• [DIRECTIVE]
Will you return, word for word, only the lines from the top of the data below down to and including the one with "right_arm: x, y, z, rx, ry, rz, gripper"?

+++

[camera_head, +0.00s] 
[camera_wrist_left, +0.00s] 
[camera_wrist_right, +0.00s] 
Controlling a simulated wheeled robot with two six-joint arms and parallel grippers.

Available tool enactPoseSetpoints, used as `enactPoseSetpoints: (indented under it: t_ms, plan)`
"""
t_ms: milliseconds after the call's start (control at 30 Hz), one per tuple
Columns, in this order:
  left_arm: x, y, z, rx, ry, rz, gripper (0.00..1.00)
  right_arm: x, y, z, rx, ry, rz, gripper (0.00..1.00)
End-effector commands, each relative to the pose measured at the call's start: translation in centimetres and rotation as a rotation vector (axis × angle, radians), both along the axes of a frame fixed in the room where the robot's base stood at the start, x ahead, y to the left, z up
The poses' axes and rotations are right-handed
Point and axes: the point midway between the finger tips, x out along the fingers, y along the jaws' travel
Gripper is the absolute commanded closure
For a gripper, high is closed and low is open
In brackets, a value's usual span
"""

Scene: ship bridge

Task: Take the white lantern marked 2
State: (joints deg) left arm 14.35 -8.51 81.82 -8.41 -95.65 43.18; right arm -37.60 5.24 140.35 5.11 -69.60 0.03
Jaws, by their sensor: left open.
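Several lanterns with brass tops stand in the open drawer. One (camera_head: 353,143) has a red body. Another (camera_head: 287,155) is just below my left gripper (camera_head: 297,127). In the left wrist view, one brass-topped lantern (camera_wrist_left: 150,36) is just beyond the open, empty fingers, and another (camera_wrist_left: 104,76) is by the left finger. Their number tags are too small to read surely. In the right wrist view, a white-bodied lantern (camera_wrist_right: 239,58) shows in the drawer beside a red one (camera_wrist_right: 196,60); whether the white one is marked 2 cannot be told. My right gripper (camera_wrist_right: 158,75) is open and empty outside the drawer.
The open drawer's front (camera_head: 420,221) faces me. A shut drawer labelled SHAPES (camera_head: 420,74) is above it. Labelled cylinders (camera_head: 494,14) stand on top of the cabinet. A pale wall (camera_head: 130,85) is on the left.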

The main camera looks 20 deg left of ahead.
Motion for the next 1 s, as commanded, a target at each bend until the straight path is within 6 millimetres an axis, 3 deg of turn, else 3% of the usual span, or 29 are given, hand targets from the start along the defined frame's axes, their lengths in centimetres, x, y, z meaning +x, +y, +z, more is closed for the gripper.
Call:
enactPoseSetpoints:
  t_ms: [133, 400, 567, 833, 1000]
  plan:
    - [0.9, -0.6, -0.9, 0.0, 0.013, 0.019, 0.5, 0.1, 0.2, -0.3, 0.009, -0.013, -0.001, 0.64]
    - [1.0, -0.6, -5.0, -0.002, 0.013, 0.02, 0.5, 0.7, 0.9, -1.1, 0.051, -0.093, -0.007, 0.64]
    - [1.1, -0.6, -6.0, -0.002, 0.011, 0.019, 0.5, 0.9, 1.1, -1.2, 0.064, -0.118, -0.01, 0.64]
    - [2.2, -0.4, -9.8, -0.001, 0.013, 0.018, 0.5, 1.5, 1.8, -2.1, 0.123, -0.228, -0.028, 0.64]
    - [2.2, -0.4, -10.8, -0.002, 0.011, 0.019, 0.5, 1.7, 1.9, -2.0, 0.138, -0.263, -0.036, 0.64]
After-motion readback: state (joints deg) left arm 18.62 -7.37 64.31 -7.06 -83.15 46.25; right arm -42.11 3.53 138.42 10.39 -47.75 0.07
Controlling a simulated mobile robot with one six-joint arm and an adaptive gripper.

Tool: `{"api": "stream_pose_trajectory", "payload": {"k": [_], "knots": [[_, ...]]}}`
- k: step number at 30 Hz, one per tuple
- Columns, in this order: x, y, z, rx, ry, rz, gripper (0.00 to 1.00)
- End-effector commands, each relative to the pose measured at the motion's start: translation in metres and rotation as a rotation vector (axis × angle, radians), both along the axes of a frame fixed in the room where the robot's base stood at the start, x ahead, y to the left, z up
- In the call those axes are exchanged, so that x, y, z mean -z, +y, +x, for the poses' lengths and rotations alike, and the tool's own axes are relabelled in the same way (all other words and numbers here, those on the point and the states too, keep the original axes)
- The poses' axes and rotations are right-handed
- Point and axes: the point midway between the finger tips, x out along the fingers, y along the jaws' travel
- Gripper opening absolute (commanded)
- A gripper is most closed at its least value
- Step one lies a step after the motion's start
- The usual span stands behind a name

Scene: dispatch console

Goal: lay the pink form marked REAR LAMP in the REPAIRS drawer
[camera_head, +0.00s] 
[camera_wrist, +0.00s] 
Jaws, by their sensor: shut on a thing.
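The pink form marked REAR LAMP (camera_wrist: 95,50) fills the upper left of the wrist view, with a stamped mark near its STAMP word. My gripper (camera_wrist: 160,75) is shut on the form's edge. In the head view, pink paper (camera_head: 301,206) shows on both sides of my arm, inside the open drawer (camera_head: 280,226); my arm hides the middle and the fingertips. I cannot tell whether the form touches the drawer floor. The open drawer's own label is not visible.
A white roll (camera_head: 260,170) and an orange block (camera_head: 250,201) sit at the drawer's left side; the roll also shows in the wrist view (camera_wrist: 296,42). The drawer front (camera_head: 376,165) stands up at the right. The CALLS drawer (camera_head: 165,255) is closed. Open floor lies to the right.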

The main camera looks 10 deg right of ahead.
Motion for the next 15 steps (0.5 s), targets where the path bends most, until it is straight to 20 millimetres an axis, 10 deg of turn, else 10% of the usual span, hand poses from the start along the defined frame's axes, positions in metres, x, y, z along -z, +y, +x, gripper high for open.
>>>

+++

• [COMPLETE OUTPUT]
[camera_head, +0.00s] 
[camera_wrist_left, +0.00s] 
[camera_wrist_right, +0.00s] 
Controlling a simulated wheeled robot with two six-joint arms and parallel grippers.

Available tool enactPoseSetpoints, used as `enactPoseSetpoints: (indented under it: t_ms, plan)`
"""
t_ms: milliseconds after the call's start (control at 30 Hz), one per tuple
Columns, in this order:
  left_arm: x, y, z, rx, ry, rz, gripper (0.00..1.00)
  right_arm: x, y, z, rx, ry, rz, gripper (0.00..1.00)

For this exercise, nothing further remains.